TO DO
Give the number of lines below that contain "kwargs", with no other output.

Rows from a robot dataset
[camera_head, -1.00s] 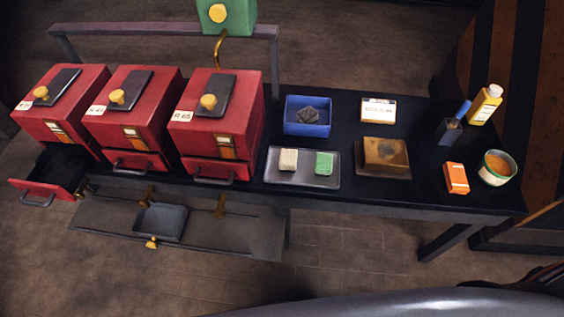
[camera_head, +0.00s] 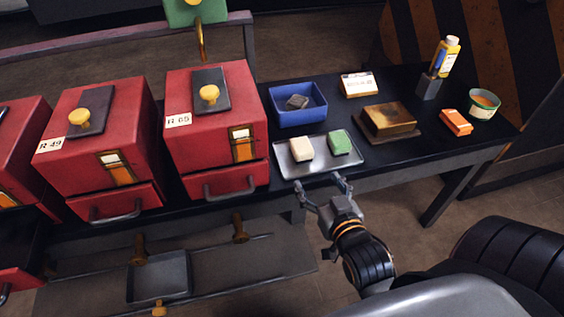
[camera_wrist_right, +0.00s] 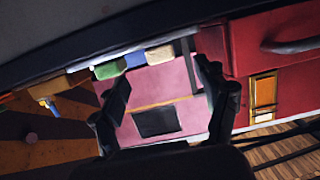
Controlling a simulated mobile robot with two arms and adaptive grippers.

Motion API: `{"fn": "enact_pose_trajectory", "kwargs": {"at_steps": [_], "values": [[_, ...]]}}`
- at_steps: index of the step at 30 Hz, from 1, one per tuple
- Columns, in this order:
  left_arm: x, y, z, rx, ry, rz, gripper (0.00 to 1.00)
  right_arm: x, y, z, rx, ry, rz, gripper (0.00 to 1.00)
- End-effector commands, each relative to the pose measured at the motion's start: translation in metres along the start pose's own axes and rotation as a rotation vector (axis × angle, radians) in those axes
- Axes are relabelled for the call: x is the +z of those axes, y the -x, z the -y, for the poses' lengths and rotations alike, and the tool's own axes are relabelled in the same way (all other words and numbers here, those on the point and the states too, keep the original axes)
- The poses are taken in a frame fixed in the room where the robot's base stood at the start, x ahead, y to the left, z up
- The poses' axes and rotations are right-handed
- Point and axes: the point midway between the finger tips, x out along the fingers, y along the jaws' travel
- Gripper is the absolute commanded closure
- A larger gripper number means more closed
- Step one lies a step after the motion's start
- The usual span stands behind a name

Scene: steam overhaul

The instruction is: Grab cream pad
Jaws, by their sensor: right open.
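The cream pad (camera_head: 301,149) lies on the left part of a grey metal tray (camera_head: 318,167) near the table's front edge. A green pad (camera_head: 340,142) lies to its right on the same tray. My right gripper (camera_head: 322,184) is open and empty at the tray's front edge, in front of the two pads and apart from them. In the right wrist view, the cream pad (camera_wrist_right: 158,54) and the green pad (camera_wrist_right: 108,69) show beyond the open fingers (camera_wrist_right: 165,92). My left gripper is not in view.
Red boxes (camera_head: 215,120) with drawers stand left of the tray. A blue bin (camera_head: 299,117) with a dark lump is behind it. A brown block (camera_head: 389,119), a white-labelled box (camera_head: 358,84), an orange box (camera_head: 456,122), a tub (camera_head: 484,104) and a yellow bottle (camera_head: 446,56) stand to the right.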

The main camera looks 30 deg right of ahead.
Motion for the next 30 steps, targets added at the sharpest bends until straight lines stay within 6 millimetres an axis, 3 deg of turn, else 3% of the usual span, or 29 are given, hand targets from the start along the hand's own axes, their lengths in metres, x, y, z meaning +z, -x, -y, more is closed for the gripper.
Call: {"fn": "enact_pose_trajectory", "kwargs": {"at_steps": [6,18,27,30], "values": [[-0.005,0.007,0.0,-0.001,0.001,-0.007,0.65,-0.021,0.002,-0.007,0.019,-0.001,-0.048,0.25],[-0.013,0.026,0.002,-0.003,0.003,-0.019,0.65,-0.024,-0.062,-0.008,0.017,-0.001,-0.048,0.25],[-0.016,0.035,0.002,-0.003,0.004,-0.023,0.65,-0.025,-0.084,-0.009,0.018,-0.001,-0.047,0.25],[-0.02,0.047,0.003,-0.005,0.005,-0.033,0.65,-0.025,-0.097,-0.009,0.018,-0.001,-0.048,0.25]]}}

...

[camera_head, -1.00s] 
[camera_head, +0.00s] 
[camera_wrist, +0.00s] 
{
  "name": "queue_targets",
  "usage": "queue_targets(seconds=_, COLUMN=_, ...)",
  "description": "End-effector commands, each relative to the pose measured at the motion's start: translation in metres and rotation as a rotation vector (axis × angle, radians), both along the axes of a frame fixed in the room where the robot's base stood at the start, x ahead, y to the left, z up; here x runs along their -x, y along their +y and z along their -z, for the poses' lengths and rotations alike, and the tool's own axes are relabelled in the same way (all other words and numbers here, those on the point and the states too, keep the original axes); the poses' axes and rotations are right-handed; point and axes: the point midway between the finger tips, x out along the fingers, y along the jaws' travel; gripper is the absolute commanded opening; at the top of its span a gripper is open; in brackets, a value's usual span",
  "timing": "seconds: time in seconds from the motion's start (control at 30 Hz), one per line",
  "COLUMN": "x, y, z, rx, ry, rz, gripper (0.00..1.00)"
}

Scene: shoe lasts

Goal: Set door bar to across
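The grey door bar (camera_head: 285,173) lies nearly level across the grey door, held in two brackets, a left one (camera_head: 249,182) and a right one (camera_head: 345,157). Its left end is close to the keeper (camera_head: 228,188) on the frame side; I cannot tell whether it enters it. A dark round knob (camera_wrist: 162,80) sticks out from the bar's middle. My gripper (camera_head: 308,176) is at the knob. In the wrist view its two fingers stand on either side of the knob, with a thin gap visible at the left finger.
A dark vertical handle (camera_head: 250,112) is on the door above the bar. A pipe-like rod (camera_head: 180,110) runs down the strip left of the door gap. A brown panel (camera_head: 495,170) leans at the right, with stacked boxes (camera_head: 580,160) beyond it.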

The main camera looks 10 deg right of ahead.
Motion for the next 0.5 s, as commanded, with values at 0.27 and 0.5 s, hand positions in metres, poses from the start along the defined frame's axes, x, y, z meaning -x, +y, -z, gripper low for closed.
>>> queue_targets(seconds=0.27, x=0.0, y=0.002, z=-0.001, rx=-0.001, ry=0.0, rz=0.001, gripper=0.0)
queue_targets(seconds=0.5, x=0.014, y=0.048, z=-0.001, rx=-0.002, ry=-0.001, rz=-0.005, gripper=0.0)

SOLUTION TO THIS PROBLEM
2